§ **GIVEN EXERCISE**
Reproduce exactly the opening lines of the listing, stopping after the line that contains "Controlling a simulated" and including it.

§ **DATA LINES**
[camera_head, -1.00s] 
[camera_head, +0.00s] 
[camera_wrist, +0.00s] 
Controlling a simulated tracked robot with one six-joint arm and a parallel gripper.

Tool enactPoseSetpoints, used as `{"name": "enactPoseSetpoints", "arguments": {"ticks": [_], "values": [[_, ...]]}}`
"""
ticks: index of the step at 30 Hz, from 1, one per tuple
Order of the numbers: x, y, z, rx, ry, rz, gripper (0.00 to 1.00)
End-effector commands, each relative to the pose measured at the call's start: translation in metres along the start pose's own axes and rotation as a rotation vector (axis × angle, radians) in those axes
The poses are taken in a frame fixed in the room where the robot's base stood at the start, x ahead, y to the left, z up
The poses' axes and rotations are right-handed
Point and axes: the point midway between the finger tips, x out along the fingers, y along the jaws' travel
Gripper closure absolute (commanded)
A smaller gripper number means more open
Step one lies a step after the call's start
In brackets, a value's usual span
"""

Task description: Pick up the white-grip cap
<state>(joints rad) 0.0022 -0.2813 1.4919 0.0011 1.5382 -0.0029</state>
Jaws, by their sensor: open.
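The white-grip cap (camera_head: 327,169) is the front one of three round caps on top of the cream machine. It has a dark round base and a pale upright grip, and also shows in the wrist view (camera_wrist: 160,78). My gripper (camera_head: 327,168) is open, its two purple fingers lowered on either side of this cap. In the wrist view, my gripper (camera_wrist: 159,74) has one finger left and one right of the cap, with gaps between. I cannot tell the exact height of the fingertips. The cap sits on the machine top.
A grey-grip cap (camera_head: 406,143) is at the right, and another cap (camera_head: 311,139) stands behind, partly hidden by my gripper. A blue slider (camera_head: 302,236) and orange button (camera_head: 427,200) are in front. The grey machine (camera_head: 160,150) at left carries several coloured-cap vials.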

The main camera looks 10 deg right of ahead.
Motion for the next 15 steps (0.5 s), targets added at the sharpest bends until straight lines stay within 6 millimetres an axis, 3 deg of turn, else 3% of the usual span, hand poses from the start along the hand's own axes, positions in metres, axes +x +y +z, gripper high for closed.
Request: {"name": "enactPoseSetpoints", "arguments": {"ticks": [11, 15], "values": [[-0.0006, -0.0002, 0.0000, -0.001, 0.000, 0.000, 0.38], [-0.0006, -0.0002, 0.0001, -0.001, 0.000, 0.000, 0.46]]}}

§ **COMPLETE OUTPUT**
[camera_head, -1.00s] 
[camera_head, +0.00s] 
[camera_wrist, +0.00s] 
Controlling a simulated tracked robot with one six-joint arm and a parallel gripper.

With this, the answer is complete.